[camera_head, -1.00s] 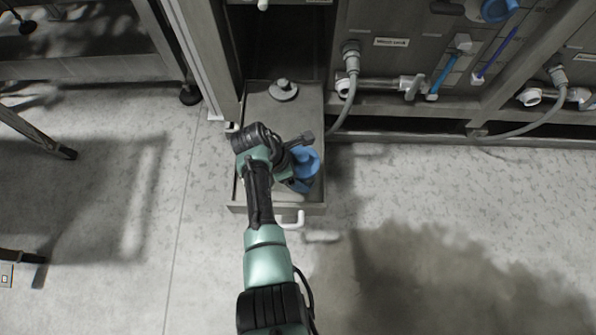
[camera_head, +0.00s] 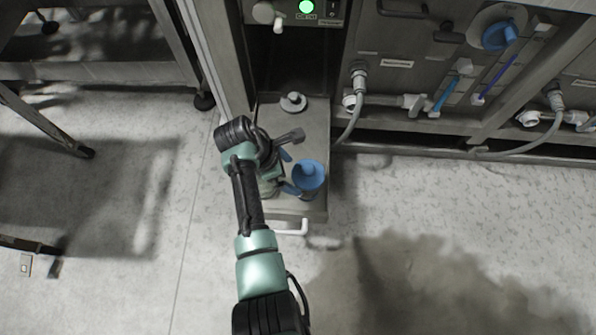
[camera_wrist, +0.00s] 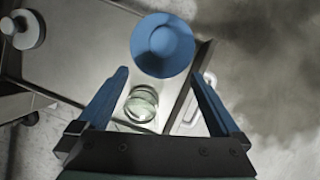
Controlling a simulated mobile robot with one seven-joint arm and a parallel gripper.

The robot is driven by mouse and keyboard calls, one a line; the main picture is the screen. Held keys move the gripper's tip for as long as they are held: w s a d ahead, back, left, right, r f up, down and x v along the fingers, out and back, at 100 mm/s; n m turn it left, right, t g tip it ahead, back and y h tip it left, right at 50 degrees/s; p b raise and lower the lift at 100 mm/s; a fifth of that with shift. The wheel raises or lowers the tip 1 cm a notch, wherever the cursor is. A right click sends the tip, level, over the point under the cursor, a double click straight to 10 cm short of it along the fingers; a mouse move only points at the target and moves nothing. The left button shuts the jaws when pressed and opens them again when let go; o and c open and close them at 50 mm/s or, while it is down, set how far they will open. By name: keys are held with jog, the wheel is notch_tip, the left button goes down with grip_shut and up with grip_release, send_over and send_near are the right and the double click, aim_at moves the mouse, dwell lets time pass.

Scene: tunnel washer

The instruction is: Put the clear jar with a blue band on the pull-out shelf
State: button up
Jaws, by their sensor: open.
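The pull-out shelf (camera_head: 316,128) is drawn out from the cabinet, with a white handle on its front; its grey top also shows in the wrist view (camera_wrist: 75,60). My gripper (camera_head: 287,171) is low over its front part. In the wrist view my gripper (camera_wrist: 158,76) is open, its two blue fingers spread apart. A clear glass jar (camera_wrist: 142,103) shows between the fingers, over the shelf's top. No finger visibly touches it, and I cannot make out its blue band. In the head view my gripper hides the jar.
A blue funnel-like cup (camera_head: 309,175) is at the shelf's front right, just past my fingertips. A grey round knobbed piece (camera_head: 293,102) sits at the shelf's back. Hoses and pipes (camera_head: 385,100) run along the cabinet to the right. The floor in front is clear.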

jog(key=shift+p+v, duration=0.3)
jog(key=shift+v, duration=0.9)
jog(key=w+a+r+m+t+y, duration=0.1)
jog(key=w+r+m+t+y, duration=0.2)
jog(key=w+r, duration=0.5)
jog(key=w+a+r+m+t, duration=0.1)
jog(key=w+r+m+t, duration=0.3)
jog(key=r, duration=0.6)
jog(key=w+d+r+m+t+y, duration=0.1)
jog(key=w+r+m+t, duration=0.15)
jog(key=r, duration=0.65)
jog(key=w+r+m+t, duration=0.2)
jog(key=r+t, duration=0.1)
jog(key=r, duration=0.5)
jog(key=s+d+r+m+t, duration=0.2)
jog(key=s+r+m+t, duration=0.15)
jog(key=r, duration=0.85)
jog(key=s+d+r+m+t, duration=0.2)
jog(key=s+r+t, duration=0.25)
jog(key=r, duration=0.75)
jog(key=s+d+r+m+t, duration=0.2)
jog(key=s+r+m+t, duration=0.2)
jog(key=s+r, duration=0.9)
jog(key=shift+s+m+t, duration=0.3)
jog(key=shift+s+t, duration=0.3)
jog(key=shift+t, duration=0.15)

The problem | Print each line of the material above exactly, with the pictures removed from your copy.

Reply to the task |
[camera_head, -1.00s] 
[camera_head, +0.00s] 
[camera_wrist, +0.00s] 
Controlling a simulated mobile robot with one seven-joint arm and a parallel gripper.

The robot is driven by mouse and keyboard calls, one a line; the main picture is the screen. Held keys move the gripper's tip for as long as they are held: w s a d ahead, back, left, right, r f up, down and x v along the fingers, out and back, at 100 mm/s; n m turn it left, right, t g tip it ahead, back and y h tip it left, right at 50 degrees/s; p b raise and lower the lift at 100 mm/s; a fifth of that with shift. The wheel raises or lowers the tip 1 cm a notch, wherever the cursor is. A right click sends the tip, level, over the point under the cursor, a double click straight to 10 cm short of it along the fingers; a mouse move only points at the target and moves nothing. The left button shuts the jaws when pressed and opens them again when let go; o and c open and close them at 50 mm/s or, while it is down, set how far they will open. By name: keys are held with jog, the wheel is notch_tip, the left button goes down with grip_shut and up with grip_release, send_over and send_near are the right and the double click, aim_at moves the mouse, dwell lets time pass.

Scene: tunnel washer

The instruction is: Put the clear jar with a blue band on the pull-out shelf
State: button up
Jaws, by their sensor: open.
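The pull-out shelf (camera_head: 316,128) is drawn out from the cabinet, with a white handle on its front; its grey top also shows in the wrist view (camera_wrist: 75,60). My gripper (camera_head: 287,171) is low over its front part. In the wrist view my gripper (camera_wrist: 158,76) is open, its two blue fingers spread apart. A clear glass jar (camera_wrist: 142,103) shows between the fingers, over the shelf's top. No finger visibly touches it, and I cannot make out its blue band. In the head view my gripper hides the jar.
A blue funnel-like cup (camera_head: 309,175) is at the shelf's front right, just past my fingertips. A grey round knobbed piece (camera_head: 293,102) sits at the shelf's back. Hoses and pipes (camera_head: 385,100) run along the cabinet to the right. The floor in front is clear.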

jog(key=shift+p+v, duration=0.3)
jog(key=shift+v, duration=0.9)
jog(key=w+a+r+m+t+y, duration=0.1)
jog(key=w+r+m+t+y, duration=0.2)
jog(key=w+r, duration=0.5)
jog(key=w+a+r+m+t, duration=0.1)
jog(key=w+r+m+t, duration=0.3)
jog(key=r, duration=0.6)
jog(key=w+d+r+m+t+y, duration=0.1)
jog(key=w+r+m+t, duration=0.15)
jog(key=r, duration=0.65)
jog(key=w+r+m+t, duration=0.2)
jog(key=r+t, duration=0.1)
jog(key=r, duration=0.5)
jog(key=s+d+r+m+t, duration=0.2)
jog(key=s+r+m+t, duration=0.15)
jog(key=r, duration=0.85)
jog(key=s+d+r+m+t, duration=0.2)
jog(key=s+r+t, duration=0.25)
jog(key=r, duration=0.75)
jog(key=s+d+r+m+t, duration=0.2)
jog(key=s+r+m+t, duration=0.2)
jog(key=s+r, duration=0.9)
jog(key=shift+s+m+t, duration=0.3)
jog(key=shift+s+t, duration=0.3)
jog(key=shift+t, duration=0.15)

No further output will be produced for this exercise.